From the moment we were welcomed aboard with hot towels and a glass of hibiscus tea, it was clear that this was going to be a special trip. And so it proved to be. It was quite simply, a once in a life time experience and utterly memorable for all the best reasons.
AGATHA CHRISTIE AND THE STEAM SHIP SUDAN
“The Karnak was a smaller steamer than the Papyrus and the Lotus, the First Cataract steamers… since the boat was not full most of the passengers had accommodation on the promenade deck. The entire forward part of this deck was occupied by an observation saloon, all glass-enclosed, where the passengers could sit and watch the river unfold before them. On the deck below were a smoking room and a small drawing room, and on the deck below that, a dining saloon.”
Agatha Christie, Death on the Nile
Sadly, it is not really known whether the Queen of Crime travelled aboard the SS Sudan. What is definite, is that she took two trips up the Nile with her second husband, archaeologist Max Mallowan, and her daughter Rosalind, in 1931 and again in 1933. Whilst the exact ships she boarded are not known, it would have been a ship very similar to the Sudan, if not the Sudan herself.
On her return to England she wrote a short story, Death On The Nile. What was to become her most famous work, was originally published in 1934 as part of a collection entitled Parker Pyne Investigates. It wasn’t until 1937 that she published a novel by the same name, but with a different plot, in which a Nile cruise is the backdrop for murder. The annotated deck plan she includes in the book is almost identical to that of another of Cook & Son’s fleet, the Thebes, which might offer a wee clue to which ship she was on… Although of course she had two Nile cruises, so perhaps two different boats – the Sudan is still in with a chance!

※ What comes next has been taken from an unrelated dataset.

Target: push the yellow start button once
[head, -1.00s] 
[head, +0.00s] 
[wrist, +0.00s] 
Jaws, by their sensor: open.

The super 1978 adaptation starring Peter Ustinov was filmed on another old Cook & Son steamer – the Memnon. Sadly this has now been gutted and is languishing, sliced in half, in a boatyard in Cairo. But the superb 2004 adaptation, with the magnificent David Suchet as Poirot, was filmed aboard the Sudan.
TO CRUISE OR NOT TO CRUISE THE NILE?
The temples and pyramids of ancient Egypt have been captivating travellers for over two millennia and a Nile cruise has been the centrepiece of a trip to Egypt for almost all that time. Such is the span of Egyptian history, that even Cleopatra and Julius Caesar took a cruise along the Nile towards the end of the Pharaonic period, to visit the sights, aboard the state barge Thalamegos. For Victorian visitors it was considered almost a rite of passage for wealthy travellers. But nowadays there are far more options available for the Egyptian explorer, and a Nile cruise is not the only way to explore Upper Egypt.
From many of the online reviews and blogs I read online before setting off for our Nile cruise, I imagined docking each night in the middle of nowhere, with nothing but the sounds of Nile lapping against the boat to soothe us to sleep after a day watching scenes unchanged for thousands of years floating by… the reality is a bit different! With over 94% of Egypt made up of desert, the vast majority of the 105.3 million population live and work in the small strip of fertile land along the Nile. It is therefore clearly neither empty, nor devoid of other travel options, if you do not wish to take a cruise. There are major highways on both sides of the Nile, and the national rail line runs alongside the eastern bank of the river. So be aware that when you read travel accounts from those claiming voyaging down the Nile got them off the beaten track, or to places untouched for thousands of years… these are mostly nonsense!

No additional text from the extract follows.